Your values and opinions vacillate depending on who you are around. It’s one thing to be flexible with your thinking, however, fawners take it to the next level where they may experience a complete 180 degree shift in their beliefs.
Guilt is your most common emotion
Anger and resentment are buried under the surface. You feel it (a lot) but no one sees it or knows about it.
Disassociated from your primary emotions. This is a fancy way of saying you get caught in the trap of fear, guilt, and anger and have trouble connecting to and naming other emotions.
Disproportionate reactions. Uncontrollable urges to vent, cry, or scream at seemingly benign triggers.

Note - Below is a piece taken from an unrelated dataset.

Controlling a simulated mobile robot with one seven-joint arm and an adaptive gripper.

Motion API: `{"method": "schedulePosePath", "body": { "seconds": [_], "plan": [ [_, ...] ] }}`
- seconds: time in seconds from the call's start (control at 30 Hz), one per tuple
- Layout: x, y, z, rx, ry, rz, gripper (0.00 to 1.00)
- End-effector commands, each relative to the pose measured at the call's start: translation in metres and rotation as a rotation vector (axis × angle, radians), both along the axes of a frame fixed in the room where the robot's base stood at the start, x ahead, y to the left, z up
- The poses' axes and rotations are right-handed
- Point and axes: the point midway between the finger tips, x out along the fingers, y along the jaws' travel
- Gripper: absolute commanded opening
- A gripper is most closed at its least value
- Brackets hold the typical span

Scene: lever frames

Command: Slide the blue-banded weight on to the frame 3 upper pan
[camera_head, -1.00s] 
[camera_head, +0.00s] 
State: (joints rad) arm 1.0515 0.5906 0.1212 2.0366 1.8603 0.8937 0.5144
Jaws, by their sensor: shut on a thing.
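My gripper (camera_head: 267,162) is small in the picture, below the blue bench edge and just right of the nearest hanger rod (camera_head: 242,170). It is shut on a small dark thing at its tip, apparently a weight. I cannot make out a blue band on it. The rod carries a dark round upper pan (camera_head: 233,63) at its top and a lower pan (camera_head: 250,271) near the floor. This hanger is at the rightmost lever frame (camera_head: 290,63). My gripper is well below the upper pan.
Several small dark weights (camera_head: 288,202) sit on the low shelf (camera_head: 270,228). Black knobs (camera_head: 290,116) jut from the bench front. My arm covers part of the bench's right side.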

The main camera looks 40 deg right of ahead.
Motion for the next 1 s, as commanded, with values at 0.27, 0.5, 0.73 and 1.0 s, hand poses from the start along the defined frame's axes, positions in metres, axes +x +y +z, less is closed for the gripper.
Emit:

Feel responsible for others' reactions. At the core of a fawner's belief about themselves, lies the fundamental concept of “it’s my fault.” Even if it is obvious the situation or other person’s emotional response is not about you, your immediate conclusion is that you somehow caused it, therefore need to fix it
You feel like no one really knows you. The real and authentic you has been hiding because you concluded they were not good enough to be seen. While you may have figured out a way to secure relationships, you generally feel like those even closest to you don’t know or understand the real you.
Overfunctioning. You place your value and self worth on what you produce and how much you do for others. At the end of the day, you may shame yourself for not getting everything done on your mile-long to-do list.
Fudging facts. You tend to exaggerate or minimize accomplishments, values, beliefs, opinions, or experiences based on who you are around. If you determine they need to be impressed for you to remain safe, you will embellish. If you sense that staying safe means becoming invisible, you will minimize.
The people-pleasing actions of fawning typically serve the function of getting others to like you, accept you, love you, or show you care. Without deep self-inquiry, a person is likely to fall back on fawning behaviors as a response to stress in relationships.